A hypersubstitution $\sigma$ is (see, for example, Universal Algebra and Applications in Theoretical Computer Science, by Denecke and Wismath) mapping from term $f_i(x_1,...,x_{n_i})$ to the term $\sigma(f_i)$. It follows that every hypersubstitution of type $\tau$ induces a mapping $\hat{\sigma}:W_\tau(X)\to W_\tau(X)$ as follows:for any $w\in W_\tau(X)$, the term $\hat{\sigma}[w]$ is defined by
(1) $\hat{\sigma}[x]:=x$ for any variable $x\in X$
(2) $\hat{\sigma}[f_i(w_1,...,w_{n_i})]:=\sigma(f_i)(\hat{\sigma}[w_1],...,\hat{\sigma}[w_{n_i}]).$
From the book M-Solid Varieties of Algebras, by Koppitz and Denecke, we have
Definition 3.1.1 Let $W_{\tau}(X_m)$ and $W_{\tau}(X_n)$ be the sets of all $m$-ary and $n$-ary terms of type $\tau$, for $1 \leq m,n \in \mathbb N$. Then the operation $S_m^n:W_{\tau}(X_n)\times W_{\tau}(X_m)^n \to W_{\tau}(X_m)$ is defined inductively as follows:
(i) $S_m^n(x_i,t_1,\ldots,t_n)=t_i$, $\;x_i \in X_n$, $t_1, \ldots,t_n \in W_{\tau}(X_m)$,
(ii) $S_m^n(f_i(s_1, \ldots,s_{n_i}),t_1,\ldots,t_n)=f_i(S_m^n(s_1,t_1,\ldots,t_n),\ldots,S_m^n(s_{n_i},t_1,\ldots,t_n)),\;$ $f_i(s_1\ldots,s_{n_i})\in W_{\tau}(X_n)$.
And then
Definition 3.1.3 Let $\sigma:\{f_i:i \in I\} \to W_{\tau}(X)$ be a mapping assigning to every $n_i$-ary operation symbol $f_i$ of type $\tau$ an $n_i$-ary operation term $\sigma(f_i)$. Any such map $\sigma$ will be called an hypersubstitution of type $\tau$.
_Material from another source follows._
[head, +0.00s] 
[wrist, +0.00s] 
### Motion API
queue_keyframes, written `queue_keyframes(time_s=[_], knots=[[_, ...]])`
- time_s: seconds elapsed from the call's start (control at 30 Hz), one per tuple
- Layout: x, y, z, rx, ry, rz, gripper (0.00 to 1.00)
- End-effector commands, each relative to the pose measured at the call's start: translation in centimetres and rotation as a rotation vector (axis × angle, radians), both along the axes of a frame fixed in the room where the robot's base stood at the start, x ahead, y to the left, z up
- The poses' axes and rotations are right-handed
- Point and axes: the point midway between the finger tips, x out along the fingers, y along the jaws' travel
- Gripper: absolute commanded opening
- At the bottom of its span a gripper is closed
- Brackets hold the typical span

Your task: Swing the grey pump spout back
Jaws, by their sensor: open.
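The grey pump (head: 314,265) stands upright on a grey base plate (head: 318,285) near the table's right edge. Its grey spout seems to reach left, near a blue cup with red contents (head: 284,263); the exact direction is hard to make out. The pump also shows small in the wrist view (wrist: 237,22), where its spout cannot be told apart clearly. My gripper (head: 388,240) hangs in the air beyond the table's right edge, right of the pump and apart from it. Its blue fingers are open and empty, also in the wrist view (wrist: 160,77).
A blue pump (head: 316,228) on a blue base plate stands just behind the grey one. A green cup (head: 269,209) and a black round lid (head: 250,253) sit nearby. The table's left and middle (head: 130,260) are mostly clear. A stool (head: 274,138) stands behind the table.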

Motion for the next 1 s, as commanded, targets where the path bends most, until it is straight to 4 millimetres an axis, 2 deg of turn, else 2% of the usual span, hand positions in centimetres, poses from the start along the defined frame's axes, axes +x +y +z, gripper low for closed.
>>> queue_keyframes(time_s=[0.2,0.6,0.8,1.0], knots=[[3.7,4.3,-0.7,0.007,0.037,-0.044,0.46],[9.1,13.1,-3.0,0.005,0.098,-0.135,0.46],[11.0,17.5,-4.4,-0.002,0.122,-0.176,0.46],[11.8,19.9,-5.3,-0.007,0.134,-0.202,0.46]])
[...] Every hypersubstitution of type $\tau$ induces a mapping $\hat{\sigma}:W_{\tau}(X)\to W_{\tau}(X)$ on the set of all terms of type $\tau$ as follows. For any term $t \in W_{\tau}(X)$, the term $\hat{\sigma}[t]$ is defined inductively by
(1) $\hat{\sigma}[x]=x$ for any variable $x \in X$ and
(2) $\hat{\sigma}[f_i(t_1,\ldots,t_{n_i})]=S_n^{n_i}(\sigma(f_i),\hat{\sigma}[t_1],\ldots,\hat{\sigma}[t_n])$.
How to reconcile the two definitions of hypersubstitution (why are they equivalent)?
Notice that it all amounts to prove that $$S_n^{n_i}(\sigma(f_i),\hat{\sigma}[t_1],\ldots,\hat{\sigma}[t_{n_i}]) = \sigma(f_i)(\hat{\sigma}[t_1],\ldots,\hat{\sigma}[t_{n_i}]).$$ Let $x_1,\ldots,x_{n_i} \in X$. Then $$S_n^{n_i}(\sigma(f_i)(x_1,\ldots,x_{n_i}),\hat{\sigma}[t_1],\ldots,\hat{\sigma}[t_{n_i}]) =\sigma(f_i)(S_n^{n_i}(x_1,\hat{\sigma}[t_1],\ldots,\hat{\sigma}[t_{n_i}]),\ldots,S_n^{n_i}(x_{n_i},\hat{\sigma}[t_1],\ldots,\hat{\sigma}[t_{n_i}])),$$ by Definition 3.1.1 (ii), $$=\sigma(f_i)(\hat{\sigma}[t_1],\ldots,\hat{\sigma}[t_{n_i}]),$$ by Definition 3.1.1 (i).